Aus dem Präsidentenberater und Drogenhändler wurde ein Mann, der die Richtlinien der peruanischen Politik ein Jahrzehnt lang bestimmte. Er baute einen Regierungsapparat auf, der nach dem Vorbild der Drogenmafia organisiert war. Seine Kontrolle reichte auf dem Höhepunkt seiner Macht von der Armee über Polizei und Justiz bis hin zu Steuer-, Zoll oder Wahlbehörden. Wer nicht mit Montesinos zusammenarbeitete konnte in diesen Institutionen und Behörden keine Karriere machen. Seine Methoden: Bestechung, Drohung und Erpressung. Er kaufte Presse und Fernsehsender ebenso wie Oppositionsabgeordnete. Es war Ende der 90er Jahre so, als wäre Vladimiro Montesinos der Besitzer des Landes Peru gewesen.
Mitte letzten Jahres überzog Montesinos seine Geschäftemacherei, als er sich auf Waffengeschäfte mit den kolumbianischen FARC (Fuerzas Armadas Revolucionarias de Colombia) einließ. Vermutlich fiel er durch diesen Deal bei den USA in Ungnade. Es spricht einiges dafür, dass es die CIA war, die anschließend ein Video an die Öffentlichkeit lancierte, das Montesinos bei der Bestechung eines Oppositionsabgeordneten zeigt. Die Empörung der peruanischen Bevölkerung wuchs, das Regime begann zu wanken, Montesinos musste flüchten. Der zunächst zurückgebliebene Fujimori konnte anschließend den Zusammenbruch des von Montesinos konstruierten Machtgefüges nicht mehr aufhalten.

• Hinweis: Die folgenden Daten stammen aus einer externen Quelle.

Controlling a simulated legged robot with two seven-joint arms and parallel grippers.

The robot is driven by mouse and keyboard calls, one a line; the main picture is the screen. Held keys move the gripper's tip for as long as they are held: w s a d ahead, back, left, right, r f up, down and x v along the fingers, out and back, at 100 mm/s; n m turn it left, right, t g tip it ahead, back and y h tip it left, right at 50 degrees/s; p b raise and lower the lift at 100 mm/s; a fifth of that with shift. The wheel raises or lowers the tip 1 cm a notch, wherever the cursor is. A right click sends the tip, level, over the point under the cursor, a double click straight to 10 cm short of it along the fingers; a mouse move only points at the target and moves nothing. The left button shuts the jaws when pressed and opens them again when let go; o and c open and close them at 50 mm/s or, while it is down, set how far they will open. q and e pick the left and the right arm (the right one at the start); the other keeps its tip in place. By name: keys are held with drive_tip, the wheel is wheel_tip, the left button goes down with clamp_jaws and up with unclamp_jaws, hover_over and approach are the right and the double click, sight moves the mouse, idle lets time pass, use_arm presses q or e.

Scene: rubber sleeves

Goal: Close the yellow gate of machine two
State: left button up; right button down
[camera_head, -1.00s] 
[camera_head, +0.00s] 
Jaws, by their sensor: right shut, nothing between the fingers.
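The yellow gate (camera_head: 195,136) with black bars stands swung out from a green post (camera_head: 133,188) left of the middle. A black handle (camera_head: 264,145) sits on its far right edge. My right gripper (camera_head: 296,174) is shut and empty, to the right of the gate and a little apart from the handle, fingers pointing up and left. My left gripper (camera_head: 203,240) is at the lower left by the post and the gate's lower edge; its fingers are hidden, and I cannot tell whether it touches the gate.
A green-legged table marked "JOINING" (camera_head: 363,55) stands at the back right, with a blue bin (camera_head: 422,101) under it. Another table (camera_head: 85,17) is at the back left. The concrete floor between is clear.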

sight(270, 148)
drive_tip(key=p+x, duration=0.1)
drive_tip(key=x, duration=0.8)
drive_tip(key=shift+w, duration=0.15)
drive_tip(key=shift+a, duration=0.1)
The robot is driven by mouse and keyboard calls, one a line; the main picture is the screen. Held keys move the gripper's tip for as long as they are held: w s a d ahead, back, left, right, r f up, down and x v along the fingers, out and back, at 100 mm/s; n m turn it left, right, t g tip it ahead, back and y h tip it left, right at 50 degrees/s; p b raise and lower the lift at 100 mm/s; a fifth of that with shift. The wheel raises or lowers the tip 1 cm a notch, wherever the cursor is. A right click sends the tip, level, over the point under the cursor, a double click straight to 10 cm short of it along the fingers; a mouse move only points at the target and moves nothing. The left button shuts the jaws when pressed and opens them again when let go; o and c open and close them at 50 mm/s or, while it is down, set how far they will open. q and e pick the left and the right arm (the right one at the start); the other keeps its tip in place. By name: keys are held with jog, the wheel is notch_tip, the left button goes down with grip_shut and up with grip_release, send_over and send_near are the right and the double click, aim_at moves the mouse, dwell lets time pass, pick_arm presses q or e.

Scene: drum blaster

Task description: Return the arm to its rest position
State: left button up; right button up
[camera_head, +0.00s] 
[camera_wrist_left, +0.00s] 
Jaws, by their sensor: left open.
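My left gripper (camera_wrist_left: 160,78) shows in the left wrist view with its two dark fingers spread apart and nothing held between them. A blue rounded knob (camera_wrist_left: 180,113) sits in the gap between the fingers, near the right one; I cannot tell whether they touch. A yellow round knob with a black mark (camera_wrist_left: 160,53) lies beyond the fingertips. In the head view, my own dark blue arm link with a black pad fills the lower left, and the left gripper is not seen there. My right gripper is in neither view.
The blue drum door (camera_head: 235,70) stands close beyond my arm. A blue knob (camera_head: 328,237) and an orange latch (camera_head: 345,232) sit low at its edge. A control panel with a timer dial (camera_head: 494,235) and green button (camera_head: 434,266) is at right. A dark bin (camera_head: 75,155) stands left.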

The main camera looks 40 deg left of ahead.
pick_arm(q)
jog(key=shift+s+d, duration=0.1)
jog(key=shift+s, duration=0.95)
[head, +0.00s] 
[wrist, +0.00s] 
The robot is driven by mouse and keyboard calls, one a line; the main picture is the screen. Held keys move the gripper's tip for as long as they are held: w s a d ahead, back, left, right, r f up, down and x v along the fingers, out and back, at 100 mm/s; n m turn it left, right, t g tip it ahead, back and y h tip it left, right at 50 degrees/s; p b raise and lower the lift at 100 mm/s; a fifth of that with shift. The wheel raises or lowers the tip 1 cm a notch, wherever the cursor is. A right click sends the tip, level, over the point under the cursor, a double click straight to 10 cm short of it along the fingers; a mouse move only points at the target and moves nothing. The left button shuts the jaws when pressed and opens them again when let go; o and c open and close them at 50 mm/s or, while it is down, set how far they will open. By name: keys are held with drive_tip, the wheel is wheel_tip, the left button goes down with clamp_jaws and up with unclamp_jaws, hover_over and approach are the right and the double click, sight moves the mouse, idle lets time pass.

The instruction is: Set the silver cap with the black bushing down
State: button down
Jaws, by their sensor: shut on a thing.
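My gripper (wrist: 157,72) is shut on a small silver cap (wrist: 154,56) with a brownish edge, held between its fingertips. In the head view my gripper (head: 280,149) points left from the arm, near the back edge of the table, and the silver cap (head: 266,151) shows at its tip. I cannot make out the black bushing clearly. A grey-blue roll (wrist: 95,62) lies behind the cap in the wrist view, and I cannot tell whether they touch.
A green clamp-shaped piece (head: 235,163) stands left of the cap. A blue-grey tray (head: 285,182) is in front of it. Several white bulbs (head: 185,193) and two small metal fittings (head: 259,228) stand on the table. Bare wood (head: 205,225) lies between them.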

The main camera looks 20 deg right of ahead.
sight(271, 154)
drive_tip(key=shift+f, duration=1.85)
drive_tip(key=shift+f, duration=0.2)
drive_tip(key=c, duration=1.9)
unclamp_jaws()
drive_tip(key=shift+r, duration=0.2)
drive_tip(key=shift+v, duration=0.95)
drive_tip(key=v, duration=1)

Der ehemalige CIA-Agent Montesinos wird nun womöglich erzählen, wie er Peru zur Narco-Republik ausbaute. Doch ein Detail wird er mit Sicherheit nicht öffentlich ausplaudern: was die US-Regierung im Verein mit DEA und CIA dazu veranlasst hat, seinem Treiben zehn Jahre lang in Ruhe zuzusehen. Nicht nur das: die CIA zahlte laut Los Angeles Times zwischen 1990 und 2000 sogar zehn Millionen US-Dollar direkt auf eines von Montesinos Konten. Für den Kampf gegen den Drogenhandel.